The exercise:
Leave the pictures out. Return all other data exactly.

+++++

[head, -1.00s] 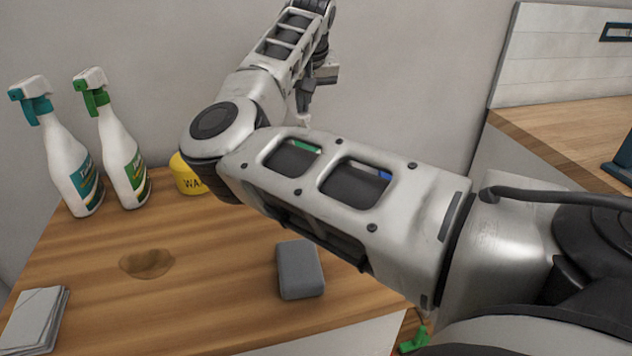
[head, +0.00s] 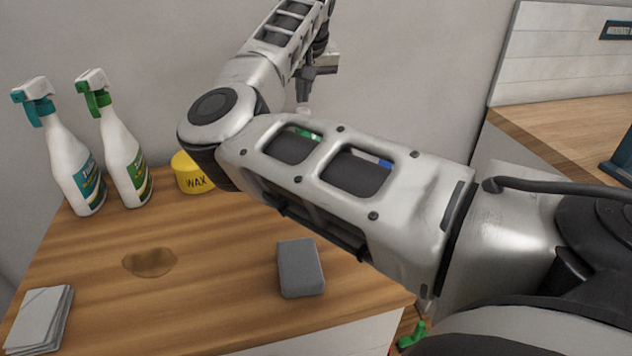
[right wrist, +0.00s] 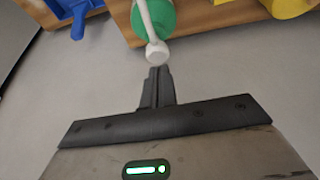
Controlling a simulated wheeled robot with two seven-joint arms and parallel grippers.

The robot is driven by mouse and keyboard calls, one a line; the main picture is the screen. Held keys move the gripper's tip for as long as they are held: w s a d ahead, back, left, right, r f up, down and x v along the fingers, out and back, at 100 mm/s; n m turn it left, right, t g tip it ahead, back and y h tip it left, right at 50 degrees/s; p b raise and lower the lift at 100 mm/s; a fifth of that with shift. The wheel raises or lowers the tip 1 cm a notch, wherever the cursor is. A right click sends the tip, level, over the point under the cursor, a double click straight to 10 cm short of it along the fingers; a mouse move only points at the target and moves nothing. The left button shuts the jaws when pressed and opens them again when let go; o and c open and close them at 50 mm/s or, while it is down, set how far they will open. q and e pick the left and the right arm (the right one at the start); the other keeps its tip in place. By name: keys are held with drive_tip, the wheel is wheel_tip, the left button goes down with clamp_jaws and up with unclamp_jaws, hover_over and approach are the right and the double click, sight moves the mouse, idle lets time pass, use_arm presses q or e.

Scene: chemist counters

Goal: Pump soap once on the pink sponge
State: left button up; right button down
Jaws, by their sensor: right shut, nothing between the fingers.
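The soap pump's white head (head: 302,108) shows just below my right gripper (head: 304,94) in the head view. Its green body is mostly hidden behind my right arm. In the right wrist view the white pump head (right wrist: 157,52) and spout stand out over the green bottle (right wrist: 155,15). My right gripper's fingertips (right wrist: 157,72) are shut and empty, very close to the head; I cannot tell if they touch it. No pink sponge shows; a grey sponge-like block (head: 300,268) lies on the wooden counter. My left gripper is not in view.
Two white spray bottles (head: 72,165) (head: 122,155) and a yellow wax tin (head: 190,178) stand at the back left. A brown stain (head: 149,262) and a stack of grey cloths or cards (head: 40,320) are on the counter. A blue object (right wrist: 78,18) lies beside the bottle.

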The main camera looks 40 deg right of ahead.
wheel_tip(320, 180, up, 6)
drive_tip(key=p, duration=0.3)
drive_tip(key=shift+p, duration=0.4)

+++++

Result of this exercise:
[head, -1.00s] 
[head, +0.00s] 
[right wrist, +0.00s] 
Controlling a simulated wheeled robot with two seven-joint arms and parallel grippers.

The robot is driven by mouse and keyboard calls, one a line; the main picture is the screen. Held keys move the gripper's tip for as long as they are held: w s a d ahead, back, left, right, r f up, down and x v along the fingers, out and back, at 100 mm/s; n m turn it left, right, t g tip it ahead, back and y h tip it left, right at 50 degrees/s; p b raise and lower the lift at 100 mm/s; a fifth of that with shift. The wheel raises or lowers the tip 1 cm a notch, wherever the cursor is. A right click sends the tip, level, over the point under the cursor, a double click straight to 10 cm short of it along the fingers; a mouse move only points at the target and moves nothing. The left button shuts the jaws when pressed and opens them again when let go; o and c open and close them at 50 mm/s or, while it is down, set how far they will open. q and e pick the left and the right arm (the right one at the start); the other keeps its tip in place. By name: keys are held with drive_tip, the wheel is wheel_tip, the left button goes down with clamp_jaws and up with unclamp_jaws, hover_over and approach are the right and the double click, sight moves the mouse, idle lets time pass, use_arm presses q or e.

Scene: chemist counters

Goal: Pump soap once on the pink sponge
State: left button up; right button down
Jaws, by their sensor: right shut, nothing between the fingers.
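The soap pump's white head (head: 302,108) shows just below my right gripper (head: 304,94) in the head view. Its green body is mostly hidden behind my right arm. In the right wrist view the white pump head (right wrist: 157,52) and spout stand out over the green bottle (right wrist: 155,15). My right gripper's fingertips (right wrist: 157,72) are shut and empty, very close to the head; I cannot tell if they touch it. No pink sponge shows; a grey sponge-like block (head: 300,268) lies on the wooden counter. My left gripper is not in view.
Two white spray bottles (head: 72,165) (head: 122,155) and a yellow wax tin (head: 190,178) stand at the back left. A brown stain (head: 149,262) and a stack of grey cloths or cards (head: 40,320) are on the counter. A blue object (right wrist: 78,18) lies beside the bottle.

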The main camera looks 40 deg right of ahead.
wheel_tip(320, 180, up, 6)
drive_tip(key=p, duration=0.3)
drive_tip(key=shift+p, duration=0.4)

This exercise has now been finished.